D.C. opens Pennsylvania Avenue bike lanes
Wednesday, June 23, 2010
The latest addition to a network of bike lanes that planners expect to grow eventually to 80 miles of dedicated lanes was officially christened Tuesday with great fanfare on Pennsylvania Avenue NW.
Two cyclists -- D.C. Mayor Adrian M. Fenty and U.S. Transportation Secretary Ray LaHood -- were joined by city officials and members of Congress in inaugurating the lanes.
"There is no better place for the District of Columbia to demonstrate its commitment to traffic safety than right here on America's Main Street," said Fenty (D), a dedicated cyclist and triathlete. "We believe there is room here for everyone -- on four wheels, two wheels and on foot -- and we will use this pilot to determine how best to share Pennsylvania Avenue and make it safer."
The new bike lanes are part of a pilot program on streets selected because they are judged to have the capacity to accommodate bikes and motor vehicles.
"Bike paths like this one -- which will provide cyclists with access to the most historic corridor in Washington, D.C. -- are part of a cleaner, greener future in American transportation," said LaHood, who often bikes with his wife. "I applaud the efforts of Mayor Fenty, Director Klein and their dedicated staff to make our nation's capital a model livable city." Gabe Klein heads the District Department of Transportation.
The bike lanes run east and west down the center of Pennsylvania Avenue from Third Street to 15th Street NW. They were installed in the median to limit conflicts with buses, right-turning vehicles, parked vehicles and entrances on the right-hand side of the roadway.
"We want to thank everyone for their patience," Klein said. "Before we officially opened the bike lanes, we wanted to make sure they provide safe areas for cyclists, motorists and pedestrians, and now I'm confident that they do. With a better design, we have a better chance of success, and this could prove to be a pivotal moment for cycling in the nation's capital."

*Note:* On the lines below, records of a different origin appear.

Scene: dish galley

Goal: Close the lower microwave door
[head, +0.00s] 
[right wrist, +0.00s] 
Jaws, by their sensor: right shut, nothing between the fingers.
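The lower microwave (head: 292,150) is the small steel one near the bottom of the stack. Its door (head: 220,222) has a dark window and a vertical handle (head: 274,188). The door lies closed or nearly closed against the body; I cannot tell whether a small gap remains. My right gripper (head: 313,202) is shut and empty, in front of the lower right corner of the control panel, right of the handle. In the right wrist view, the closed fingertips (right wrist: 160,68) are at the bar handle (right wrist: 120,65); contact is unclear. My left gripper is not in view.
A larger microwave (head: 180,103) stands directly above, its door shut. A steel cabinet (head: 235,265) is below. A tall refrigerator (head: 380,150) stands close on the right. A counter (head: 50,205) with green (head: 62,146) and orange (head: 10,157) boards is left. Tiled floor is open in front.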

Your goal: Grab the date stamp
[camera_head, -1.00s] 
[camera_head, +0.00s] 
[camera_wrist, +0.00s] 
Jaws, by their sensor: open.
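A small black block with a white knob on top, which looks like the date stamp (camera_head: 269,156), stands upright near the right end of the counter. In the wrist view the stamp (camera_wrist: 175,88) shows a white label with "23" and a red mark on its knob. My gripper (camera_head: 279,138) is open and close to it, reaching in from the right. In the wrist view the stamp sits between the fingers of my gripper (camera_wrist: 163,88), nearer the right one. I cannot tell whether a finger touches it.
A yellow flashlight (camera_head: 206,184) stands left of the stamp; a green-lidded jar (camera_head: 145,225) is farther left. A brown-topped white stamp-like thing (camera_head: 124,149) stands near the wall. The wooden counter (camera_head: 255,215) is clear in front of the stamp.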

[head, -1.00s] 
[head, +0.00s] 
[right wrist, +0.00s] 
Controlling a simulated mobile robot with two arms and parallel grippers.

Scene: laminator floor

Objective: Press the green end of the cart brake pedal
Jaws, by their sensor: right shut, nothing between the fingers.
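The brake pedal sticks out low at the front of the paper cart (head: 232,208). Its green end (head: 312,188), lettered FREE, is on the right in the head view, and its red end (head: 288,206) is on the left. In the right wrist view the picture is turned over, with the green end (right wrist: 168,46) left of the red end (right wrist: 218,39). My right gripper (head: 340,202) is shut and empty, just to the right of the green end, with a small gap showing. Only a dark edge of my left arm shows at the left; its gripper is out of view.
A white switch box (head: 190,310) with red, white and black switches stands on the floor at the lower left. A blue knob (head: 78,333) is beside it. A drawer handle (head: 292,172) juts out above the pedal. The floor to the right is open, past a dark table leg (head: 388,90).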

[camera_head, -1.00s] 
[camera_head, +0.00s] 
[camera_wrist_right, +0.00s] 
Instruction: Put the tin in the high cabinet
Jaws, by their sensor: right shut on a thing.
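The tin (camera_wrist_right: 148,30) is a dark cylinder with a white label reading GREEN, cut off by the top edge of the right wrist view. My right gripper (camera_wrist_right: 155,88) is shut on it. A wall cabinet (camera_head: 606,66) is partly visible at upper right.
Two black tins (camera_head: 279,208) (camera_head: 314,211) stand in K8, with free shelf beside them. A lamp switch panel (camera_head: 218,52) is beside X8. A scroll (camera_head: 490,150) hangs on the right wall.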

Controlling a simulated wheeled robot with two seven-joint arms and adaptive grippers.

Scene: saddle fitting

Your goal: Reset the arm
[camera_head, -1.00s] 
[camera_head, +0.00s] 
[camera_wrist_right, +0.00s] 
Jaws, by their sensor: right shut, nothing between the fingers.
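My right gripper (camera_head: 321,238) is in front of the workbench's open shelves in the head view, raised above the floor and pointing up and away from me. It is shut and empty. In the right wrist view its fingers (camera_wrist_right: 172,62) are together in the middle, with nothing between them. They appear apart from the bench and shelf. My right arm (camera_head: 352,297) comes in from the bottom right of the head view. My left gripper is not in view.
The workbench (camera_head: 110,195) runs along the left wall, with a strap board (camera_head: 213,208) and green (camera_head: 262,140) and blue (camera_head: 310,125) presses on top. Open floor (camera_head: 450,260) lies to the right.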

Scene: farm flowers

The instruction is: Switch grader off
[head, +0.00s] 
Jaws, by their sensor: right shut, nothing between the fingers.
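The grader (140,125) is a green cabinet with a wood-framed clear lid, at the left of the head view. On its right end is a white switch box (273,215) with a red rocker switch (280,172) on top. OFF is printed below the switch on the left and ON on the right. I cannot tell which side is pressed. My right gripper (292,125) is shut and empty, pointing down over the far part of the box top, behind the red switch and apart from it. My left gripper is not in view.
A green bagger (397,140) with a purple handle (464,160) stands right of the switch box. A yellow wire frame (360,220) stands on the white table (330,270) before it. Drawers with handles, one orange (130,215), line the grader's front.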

DDOT officials said they will continue to monitor the bike lanes and make adjustments as needed over the next 12 months. DDOT also plans enhanced enforcement to discourage commercial vehicles from parking in the travel lanes along Pennsylvania Avenue, and the department is working to educate cyclists about how to safely enter and exit the bike lanes, using the pedestrian signals at the cross streets.
The District has more than 50 miles of bike lanes on its 1,200 miles of streets and its goal is to increase the number to 80 miles. The city also hopes to expand its SmartBike rental program from 100 bikes in 10 locations to 1,000 in 100 locations. The program will be linked with locations in Arlington County to create a regional network named Capital Bikeshare this year.
A Census Bureau survey determined that the number of Washington area bike commuters doubled in the first eight years of the 21st century, exceeding 2 percent of all commuters.